▶ **Exercise task**
Pull out from the material below all lines with "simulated".

▶ **Robot state and action records**
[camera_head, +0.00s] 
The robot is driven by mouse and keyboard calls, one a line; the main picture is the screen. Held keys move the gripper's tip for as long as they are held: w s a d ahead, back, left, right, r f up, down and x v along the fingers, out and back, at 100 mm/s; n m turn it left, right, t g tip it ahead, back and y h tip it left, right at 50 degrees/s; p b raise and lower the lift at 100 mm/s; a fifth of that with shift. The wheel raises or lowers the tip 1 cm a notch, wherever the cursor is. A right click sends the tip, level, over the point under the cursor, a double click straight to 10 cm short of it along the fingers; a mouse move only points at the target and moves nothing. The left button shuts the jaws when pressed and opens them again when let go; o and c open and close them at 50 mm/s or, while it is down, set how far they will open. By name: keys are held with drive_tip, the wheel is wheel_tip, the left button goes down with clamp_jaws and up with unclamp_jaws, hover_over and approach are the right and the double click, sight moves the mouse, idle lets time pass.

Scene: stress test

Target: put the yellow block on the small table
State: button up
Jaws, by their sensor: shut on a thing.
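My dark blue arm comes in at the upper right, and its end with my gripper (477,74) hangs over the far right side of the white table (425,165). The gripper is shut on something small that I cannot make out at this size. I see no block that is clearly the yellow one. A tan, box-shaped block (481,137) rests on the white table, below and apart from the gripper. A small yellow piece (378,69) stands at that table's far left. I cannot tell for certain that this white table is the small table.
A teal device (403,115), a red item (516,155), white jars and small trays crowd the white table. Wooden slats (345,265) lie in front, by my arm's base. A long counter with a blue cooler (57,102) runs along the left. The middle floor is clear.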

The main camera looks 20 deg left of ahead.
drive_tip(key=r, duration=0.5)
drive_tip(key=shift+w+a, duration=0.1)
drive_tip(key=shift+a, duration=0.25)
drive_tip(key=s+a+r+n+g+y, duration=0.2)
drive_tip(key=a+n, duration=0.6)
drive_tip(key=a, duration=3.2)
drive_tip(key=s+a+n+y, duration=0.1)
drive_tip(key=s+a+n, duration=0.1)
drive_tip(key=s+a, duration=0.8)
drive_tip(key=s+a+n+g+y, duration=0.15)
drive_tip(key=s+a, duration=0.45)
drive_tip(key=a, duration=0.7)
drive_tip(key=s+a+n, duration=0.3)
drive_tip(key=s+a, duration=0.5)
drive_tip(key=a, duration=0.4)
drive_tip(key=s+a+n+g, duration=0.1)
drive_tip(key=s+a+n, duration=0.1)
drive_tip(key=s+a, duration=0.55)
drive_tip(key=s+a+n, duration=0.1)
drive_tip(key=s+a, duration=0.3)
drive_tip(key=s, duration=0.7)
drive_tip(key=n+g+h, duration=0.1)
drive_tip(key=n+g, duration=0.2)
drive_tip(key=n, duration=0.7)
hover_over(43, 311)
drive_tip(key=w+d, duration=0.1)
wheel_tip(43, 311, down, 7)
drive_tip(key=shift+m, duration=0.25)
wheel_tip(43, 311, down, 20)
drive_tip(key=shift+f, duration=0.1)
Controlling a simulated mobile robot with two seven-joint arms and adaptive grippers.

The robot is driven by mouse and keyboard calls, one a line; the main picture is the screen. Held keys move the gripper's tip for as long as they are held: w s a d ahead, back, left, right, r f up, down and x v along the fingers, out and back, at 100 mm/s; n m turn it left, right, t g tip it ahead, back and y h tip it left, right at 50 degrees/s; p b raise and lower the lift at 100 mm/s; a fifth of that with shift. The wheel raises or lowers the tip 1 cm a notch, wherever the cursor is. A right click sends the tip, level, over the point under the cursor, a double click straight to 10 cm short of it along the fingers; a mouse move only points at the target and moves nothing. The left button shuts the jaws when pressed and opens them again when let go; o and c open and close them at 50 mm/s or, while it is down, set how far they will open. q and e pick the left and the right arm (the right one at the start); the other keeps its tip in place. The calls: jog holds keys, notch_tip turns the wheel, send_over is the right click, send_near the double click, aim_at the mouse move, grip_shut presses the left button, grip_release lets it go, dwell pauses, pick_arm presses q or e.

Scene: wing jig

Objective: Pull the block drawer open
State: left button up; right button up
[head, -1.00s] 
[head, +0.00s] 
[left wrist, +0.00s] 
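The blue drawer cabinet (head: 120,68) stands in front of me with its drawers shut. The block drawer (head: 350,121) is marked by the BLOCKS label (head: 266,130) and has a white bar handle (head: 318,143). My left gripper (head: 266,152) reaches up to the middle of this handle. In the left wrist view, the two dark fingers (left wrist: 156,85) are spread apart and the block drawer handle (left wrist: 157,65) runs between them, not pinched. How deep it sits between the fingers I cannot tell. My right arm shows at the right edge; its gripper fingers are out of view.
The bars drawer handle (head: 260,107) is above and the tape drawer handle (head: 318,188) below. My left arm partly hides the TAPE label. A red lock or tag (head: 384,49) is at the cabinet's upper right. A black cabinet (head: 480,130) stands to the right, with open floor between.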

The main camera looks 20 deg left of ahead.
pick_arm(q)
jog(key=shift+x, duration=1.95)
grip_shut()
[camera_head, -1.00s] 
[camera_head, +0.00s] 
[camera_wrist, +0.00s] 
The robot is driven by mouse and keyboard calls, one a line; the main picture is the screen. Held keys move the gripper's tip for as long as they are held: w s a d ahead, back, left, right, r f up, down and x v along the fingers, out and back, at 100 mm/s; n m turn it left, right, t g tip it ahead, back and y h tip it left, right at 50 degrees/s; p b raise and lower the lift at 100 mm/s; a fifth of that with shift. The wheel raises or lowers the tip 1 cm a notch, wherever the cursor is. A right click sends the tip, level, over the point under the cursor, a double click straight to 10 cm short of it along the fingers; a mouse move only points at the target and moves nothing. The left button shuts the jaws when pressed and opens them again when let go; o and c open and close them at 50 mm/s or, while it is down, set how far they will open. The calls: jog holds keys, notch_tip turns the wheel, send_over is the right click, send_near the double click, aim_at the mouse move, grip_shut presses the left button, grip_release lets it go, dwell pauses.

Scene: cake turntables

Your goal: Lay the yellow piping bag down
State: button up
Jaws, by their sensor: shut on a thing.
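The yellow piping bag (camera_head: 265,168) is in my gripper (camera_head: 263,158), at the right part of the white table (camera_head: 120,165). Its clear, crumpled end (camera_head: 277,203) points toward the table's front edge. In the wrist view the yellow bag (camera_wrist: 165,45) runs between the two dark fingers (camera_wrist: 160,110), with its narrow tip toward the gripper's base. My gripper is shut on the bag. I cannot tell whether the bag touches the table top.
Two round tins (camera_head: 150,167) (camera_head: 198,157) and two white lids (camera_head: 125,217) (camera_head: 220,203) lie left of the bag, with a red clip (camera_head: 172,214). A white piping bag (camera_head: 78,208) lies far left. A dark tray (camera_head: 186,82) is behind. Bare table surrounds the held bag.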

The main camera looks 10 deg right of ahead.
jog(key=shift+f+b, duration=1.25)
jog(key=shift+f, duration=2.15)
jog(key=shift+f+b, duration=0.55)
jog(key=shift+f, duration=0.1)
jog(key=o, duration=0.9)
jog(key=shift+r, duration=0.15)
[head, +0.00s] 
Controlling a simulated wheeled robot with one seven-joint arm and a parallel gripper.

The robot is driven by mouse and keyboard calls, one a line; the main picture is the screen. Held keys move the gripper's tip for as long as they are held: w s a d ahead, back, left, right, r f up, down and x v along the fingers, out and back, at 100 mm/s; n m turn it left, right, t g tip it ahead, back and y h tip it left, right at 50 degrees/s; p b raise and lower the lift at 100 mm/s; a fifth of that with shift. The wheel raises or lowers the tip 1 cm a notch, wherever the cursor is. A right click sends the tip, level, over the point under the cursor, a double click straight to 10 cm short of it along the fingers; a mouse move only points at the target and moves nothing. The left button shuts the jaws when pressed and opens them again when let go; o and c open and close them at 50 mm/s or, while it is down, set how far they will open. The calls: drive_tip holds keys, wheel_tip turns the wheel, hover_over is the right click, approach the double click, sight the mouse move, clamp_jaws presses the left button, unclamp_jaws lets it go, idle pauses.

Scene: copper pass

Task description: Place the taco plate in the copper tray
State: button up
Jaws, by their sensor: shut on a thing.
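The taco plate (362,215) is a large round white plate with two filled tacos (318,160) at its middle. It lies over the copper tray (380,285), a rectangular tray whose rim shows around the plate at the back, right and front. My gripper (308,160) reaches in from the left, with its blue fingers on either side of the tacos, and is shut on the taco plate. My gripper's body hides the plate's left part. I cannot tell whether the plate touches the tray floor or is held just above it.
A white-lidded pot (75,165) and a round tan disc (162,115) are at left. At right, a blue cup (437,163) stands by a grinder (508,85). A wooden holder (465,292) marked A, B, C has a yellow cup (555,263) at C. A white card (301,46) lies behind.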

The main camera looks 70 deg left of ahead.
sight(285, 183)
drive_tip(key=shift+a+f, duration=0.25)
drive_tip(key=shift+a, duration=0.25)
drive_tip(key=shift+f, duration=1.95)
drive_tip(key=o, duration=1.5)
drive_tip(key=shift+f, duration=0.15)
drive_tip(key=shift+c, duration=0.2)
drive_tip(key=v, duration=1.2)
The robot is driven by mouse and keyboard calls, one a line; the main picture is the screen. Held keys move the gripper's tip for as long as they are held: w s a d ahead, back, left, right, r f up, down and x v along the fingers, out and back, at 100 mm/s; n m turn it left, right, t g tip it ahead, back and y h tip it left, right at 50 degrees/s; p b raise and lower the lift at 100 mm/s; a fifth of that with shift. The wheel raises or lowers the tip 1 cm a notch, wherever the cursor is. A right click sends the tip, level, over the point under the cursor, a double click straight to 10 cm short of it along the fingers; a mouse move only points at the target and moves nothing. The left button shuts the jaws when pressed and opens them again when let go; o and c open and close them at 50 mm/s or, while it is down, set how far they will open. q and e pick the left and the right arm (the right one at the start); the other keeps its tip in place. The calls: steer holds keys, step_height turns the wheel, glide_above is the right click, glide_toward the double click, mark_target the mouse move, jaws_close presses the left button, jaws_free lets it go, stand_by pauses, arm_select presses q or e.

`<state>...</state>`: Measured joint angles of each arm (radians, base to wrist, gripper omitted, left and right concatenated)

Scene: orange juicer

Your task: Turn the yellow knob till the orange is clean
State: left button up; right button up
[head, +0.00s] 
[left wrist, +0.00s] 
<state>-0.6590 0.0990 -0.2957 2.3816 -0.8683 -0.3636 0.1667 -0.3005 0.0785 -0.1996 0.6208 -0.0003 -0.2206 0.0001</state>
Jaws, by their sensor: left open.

▶ **Answer in full**
Controlling a simulated mobile robot with two seven-joint arms and adaptive grippers.
Controlling a simulated wheeled robot with one seven-joint arm and a parallel gripper.

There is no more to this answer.